READ: Check out ComicsVerse’s review of SPIDER-MAN: HOMECOMING!

However, even more so, Toomes is angry at the source of the D.O.D.C.: Tony Stark. To him, the D.O.D.C/Stark Industries partnership is another example of the 1% trying to retain their riches. Now Stark can run his business and profit off of collateral damage, all the while men like Toomes have nothing to show.

As he explains to Peter during one of their third-act confrontations:

“The rich and the powerful, like Stark, they do not care about us.”

Therefore, Toomes’ alien tech scavenging operation is simply a new business decision, adapting with the times to make money.

Small Scale

Superhero films tend to make their villain’s plans all about world domination. The logic behind this is that if the world is threatened, then audiences should have reason to care about the hero’s plight. However, while these massive global/galactic plans work for certain scenarios, other times they feel forced or overbearing. The result is a villainous motive that reduces the antagonist to a caricature of villainy, rather than an individual with a goal.

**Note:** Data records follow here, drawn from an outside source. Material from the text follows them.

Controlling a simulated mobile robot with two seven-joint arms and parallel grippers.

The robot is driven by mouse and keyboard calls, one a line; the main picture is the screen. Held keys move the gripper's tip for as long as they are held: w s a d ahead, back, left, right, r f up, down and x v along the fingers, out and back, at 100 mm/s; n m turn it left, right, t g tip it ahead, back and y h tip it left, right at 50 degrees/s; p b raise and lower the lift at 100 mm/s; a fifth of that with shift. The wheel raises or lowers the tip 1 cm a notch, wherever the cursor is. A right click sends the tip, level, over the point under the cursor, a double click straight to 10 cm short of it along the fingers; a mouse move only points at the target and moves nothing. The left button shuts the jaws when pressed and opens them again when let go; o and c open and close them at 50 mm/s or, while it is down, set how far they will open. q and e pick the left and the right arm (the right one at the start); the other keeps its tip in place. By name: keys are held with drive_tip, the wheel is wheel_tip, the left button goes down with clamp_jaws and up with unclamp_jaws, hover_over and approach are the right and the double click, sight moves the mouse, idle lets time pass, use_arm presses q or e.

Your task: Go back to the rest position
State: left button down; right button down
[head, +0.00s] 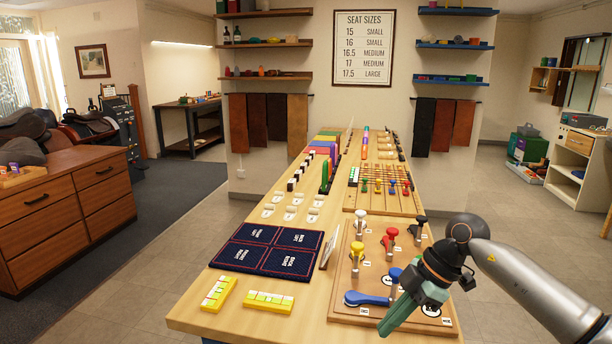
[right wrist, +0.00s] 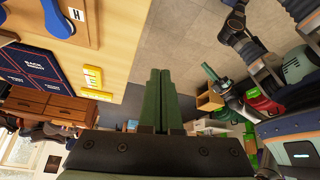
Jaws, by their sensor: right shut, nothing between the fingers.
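My right gripper (head: 388,326) reaches in from the right in the head view, over the near right corner of the wooden table. Its green fingers are pressed together and empty. In the right wrist view the same fingers (right wrist: 160,78) show side by side, pointing over the floor beside the table. The gripper hides part of the wooden peg board (head: 345,290), which holds white, red, black, yellow and blue levers. A blue lever (head: 368,298) lies flat at the board's near edge. My left gripper is not in the head view.
The long table (head: 210,320) carries a dark blue mat (head: 268,249), yellow blocks (head: 268,301) and a tray of coloured pegs (head: 384,203) farther back. A wooden drawer cabinet (head: 65,215) stands at the left. Floor to the right of the table (head: 510,225) is clear.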

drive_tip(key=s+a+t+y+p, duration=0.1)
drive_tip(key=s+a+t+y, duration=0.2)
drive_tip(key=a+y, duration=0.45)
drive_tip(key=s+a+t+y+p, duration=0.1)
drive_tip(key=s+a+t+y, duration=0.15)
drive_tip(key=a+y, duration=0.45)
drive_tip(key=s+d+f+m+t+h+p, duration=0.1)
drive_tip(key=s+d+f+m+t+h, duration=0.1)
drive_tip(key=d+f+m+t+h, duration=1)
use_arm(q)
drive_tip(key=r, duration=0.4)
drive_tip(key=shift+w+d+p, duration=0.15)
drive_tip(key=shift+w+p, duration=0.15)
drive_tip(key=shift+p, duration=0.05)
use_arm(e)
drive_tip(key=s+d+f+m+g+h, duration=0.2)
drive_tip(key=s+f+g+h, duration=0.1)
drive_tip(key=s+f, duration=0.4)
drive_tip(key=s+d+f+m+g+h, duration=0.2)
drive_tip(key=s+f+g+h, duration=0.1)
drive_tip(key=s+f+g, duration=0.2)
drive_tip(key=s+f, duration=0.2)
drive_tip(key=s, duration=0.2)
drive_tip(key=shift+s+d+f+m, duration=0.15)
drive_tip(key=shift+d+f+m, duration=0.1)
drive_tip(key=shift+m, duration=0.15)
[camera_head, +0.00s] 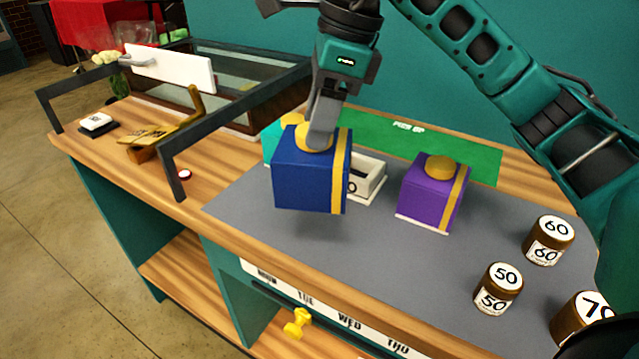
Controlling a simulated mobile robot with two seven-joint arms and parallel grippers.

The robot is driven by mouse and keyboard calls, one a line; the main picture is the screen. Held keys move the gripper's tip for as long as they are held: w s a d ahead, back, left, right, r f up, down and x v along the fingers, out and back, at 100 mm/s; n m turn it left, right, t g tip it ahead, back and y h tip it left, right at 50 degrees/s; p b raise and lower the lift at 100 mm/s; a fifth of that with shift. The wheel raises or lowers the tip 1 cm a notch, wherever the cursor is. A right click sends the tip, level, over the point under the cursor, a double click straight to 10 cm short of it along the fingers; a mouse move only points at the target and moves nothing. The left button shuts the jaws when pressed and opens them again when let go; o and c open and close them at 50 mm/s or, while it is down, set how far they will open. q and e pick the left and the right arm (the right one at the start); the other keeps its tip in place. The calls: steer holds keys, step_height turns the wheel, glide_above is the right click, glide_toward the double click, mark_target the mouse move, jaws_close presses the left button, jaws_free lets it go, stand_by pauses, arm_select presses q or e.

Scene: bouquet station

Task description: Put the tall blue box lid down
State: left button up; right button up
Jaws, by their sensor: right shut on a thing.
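The tall blue box lid (308,186) is dark blue with a yellow band and a yellow knob on top. My right gripper (321,138) points down from above and is shut on this knob. The lid hangs upright over the grey mat (300,262), with a soft shadow below its lower edge. It partly hides a white open box base (371,185) just behind and to its right. My left gripper is not in view.
A purple box (432,195) with a yellow knob stands to the right. A turquoise box (270,145) is partly hidden behind the lid. Brown weights, including the 50 weight (497,289), stand front right. A black-framed glass case (245,85) is at left. The mat's front left is clear.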

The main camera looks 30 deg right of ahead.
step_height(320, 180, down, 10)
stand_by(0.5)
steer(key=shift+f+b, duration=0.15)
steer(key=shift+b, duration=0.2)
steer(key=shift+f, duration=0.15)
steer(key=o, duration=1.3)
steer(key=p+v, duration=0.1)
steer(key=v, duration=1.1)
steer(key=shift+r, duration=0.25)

While some villains revel in their evilness, the best antagonists never see themselves as the villain. From their perspective, they are heroes, and the protagonist is the primary obstacle preventing their goal from reaching fruition. This is precisely how Toomes views Spider-Man, the only individual to notice and interfere with his operations. Where Spider-Man sees a dangerous arms dealer, Toomes sees his business and welfare under attack.

READ: Besides a compelling hero and villain, what else is needed to make a good comic book movie?

This focus on the hero and villain’s motivation corresponds with their respective age and outlook of the world. Peter Parker is a young and idealistically sees things regarding right and wrong, a straightforward battle of good vs. evil. He does not care about the ‘why’ behind Toomes’ operation and simply sees the result: alien weapons being sold to dangerous individuals.

Likewise, Toomes’ world-weary perspective displays a disdain for “elitist” figures, singling them out as the cause behind his struggles. Thus, his Robin Hood-like scavenging is justified as acceptable, stealing from the rich so that the middle-class can survive.

Face to Face

Up until the reveal that Adrian Toomes is the father of Peter’s crush/prom date Liz, the audience was meant to sympathize with his character from a distance. With the twist, however, SPIDER-MAN: HOMECOMING adds an extra layer of complexity to his motivation. Toomes’ family is not just brought up in a sympathetic monologue; they are directly involved with Peter Parker’s personal life. Thus, Vulture and Spider-Man find themselves tied together both in and out of their costumed professions.

However, whereas Peter’s revelation about Toomes elevates the villain’s complexity, the latter’s revelation about Peter elevates the stakes. Essentially, Toomes cleverly pieces together Peter’s secret identity and, when alone in the car together, outright threatens his life. On some level, this is a more extreme version of the “dad talk” conversation, with “hurt my daughter” replaced with “stay out of my business, or I kill you.”

It is clear that Toomes loves Liz and, through his warped logic, does what he does to keep her happy. He is still willing to kill a teenager, even one close to his daughter, to keep his weapons business alive. Possibly due to Keaton’s calm delivery, the threat he gives feels “real” compared to that of past “fantastical” Marvel villains.

Still A Criminal

However, the biggest revelation about Toomes’ motivation is that, when you get right down to it, he is a hypocrite. He claims to have a vendetta against the wealthy and powerful, yet he also manufactures alien weapons on the black market. These weapons, in turn, have provided Toomes with a substantial amount of wealth, something represented by Liz’s house.

READ: Spider-Man remains one of the most iconic superheroes because of his relatability.

Originally depicted as another “popular rich kid” movie house, Toomes’ connection to Liz turns it into a manifestation of the owner’s contradicting identity. In the vein of Walter White, Toomes uses his former blue-collar status to justify shady actions and accumulation of wealth.


This combination of sympathy and hypocrisy adds to the complexities of HOMECOMING’s Spider-Man/ Vulture dynamic. Both characters want to stick up for “the little guy” and genuinely care for their families when not in costume. However, unlike Peter and his powers, Toomes’ crimes and actions are ultimately done for selfish means.

He attempts to make an American Dream-inspired lifestyle at the cost of other people, an act he formerly experienced at the film’s start. Where Spider-Man seeks to stop Toomes/Vulture’s operations to prevent others from harm, the antagonist continues them nevertheless because, in his mind, he was the one originally wronged by society.

“An Everyman Villain”

SPIDER-MAN: HOMECOMING’s Vulture ranks as one of Marvel’s best movie villains because there are multiple layers to his character. His motives come from a place that audiences can sympathize with, yet ultimately cause conflict for the hero.

These goals are by no means world threatening, but they hit on a personal scale that forces Peter Parker to make tough choices. In other words, the Vulture is a great MCU villain because unlike previous underdeveloped bad guys, he feels the most human.